200 Adaptive Learning Rates: RMSProp
200.1 1. Introduction
Gradient descent and its stochastic variants share a single, awkward hyperparameter: the learning rate. A scalar step size \(\eta\) must serve every coordinate of a high dimensional parameter vector, even though different coordinates often live on wildly different scales. A weight feeding into a rarely activated feature may receive sparse, large gradients, while a weight tied to a dense feature receives small, frequent ones. A global \(\eta\) that is safe for one is wasteful for the other. Adaptive methods respond by giving each coordinate its own effective step size, derived from the recent history of that coordinate’s gradients.
RMSProp is among the most influential of these methods. It was proposed by Geoffrey Hinton in his Coursera course on neural networks and was never published as a standalone paper, yet it became a workhorse optimizer for recurrent networks and a conceptual ancestor of Adam. This chapter develops RMSProp from the failure mode of its predecessor AdaGrad, explains the exponential moving average that fixes that failure, and examines the small but consequential epsilon term that keeps the update numerically sane.
200.2 2. From AdaGrad to a Decay Problem
200.2.1 2.1 The AdaGrad update
AdaGrad accumulates the sum of squared gradients per coordinate and scales each step by the inverse square root of that accumulator. Let \(g_t = \nabla_\theta \mathcal{L}_t(\theta_t)\) be the gradient at step \(t\), and let \(g_{t,i}\) denote its \(i\)-th component. AdaGrad maintains a state vector
\[ G_{t,i} = \sum_{\tau=1}^{t} g_{\tau,i}^2, \]
and updates parameters by
\[ \theta_{t+1,i} = \theta_{t,i} - \frac{\eta}{\sqrt{G_{t,i}} + \epsilon} \, g_{t,i} . \]

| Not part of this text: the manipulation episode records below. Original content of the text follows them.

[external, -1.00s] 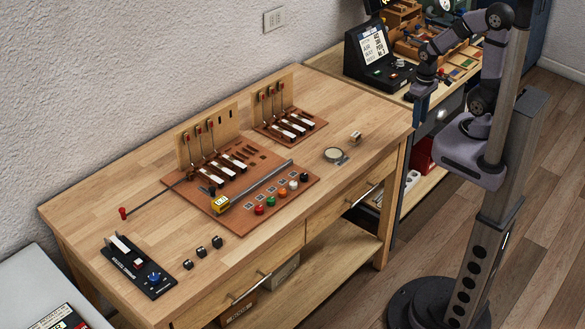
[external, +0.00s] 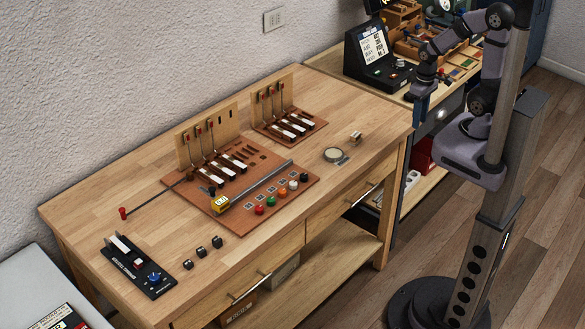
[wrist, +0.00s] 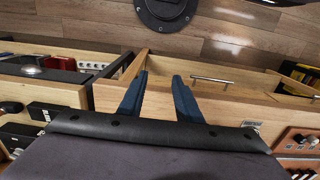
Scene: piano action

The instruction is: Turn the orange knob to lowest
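The orange knob (external: 283,194) is small and round. It stands in a row of coloured knobs along the front edge of the brown board on the wooden workbench, in the external view. Its pointer setting is too small to read. My gripper (external: 421,104) hangs pointing down beyond the bench's right end, well away from the knob. In the wrist view my gripper (wrist: 160,88) shows two blue fingers apart with nothing between them. I cannot make out the orange knob in the wrist view.
The brown board (external: 235,205) also carries hammers, white keys and a yellow block (external: 220,203). A black panel with a blue knob (external: 153,278) lies at the left. A second bench with a black console (external: 378,57) stands behind.

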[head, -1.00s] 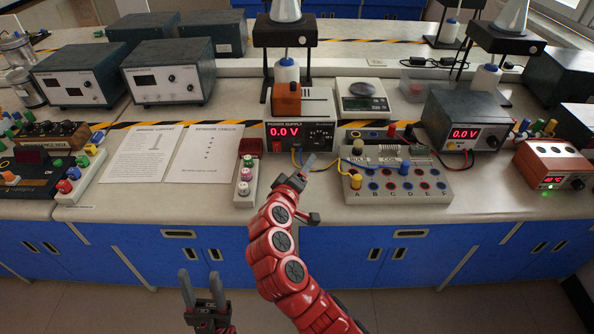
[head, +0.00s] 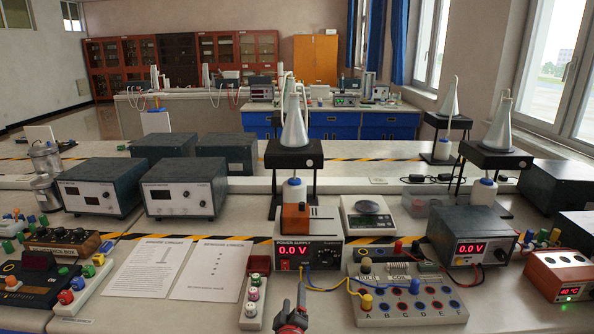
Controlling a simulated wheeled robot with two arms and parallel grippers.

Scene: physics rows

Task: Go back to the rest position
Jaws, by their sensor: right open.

Coordinates that have seen large or frequent gradients accumulate a large \(G_{t,i}\) and are therefore damped, while quiet coordinates retain large effective steps. For convex problems and sparse features this behavior is provably helpful, and AdaGrad enjoys strong regret guarantees in the online convex optimization setting.
200.2.2 2.2 Why the accumulator kills learning
The trouble is that \(G_{t,i}\) is a sum that only grows. Because every squared gradient is non negative, \(G_{t,i}\) increases monotonically with \(t\). The effective learning rate \(\eta / (\sqrt{G_{t,i}} + \epsilon)\) therefore decays toward zero, and it does so regardless of whether the optimizer has actually reached a good region. In a deep, non convex loss landscape where training runs for many thousands of steps, this aggressive and irreversible decay often stalls progress long before the model has converged. The optimizer effectively freezes.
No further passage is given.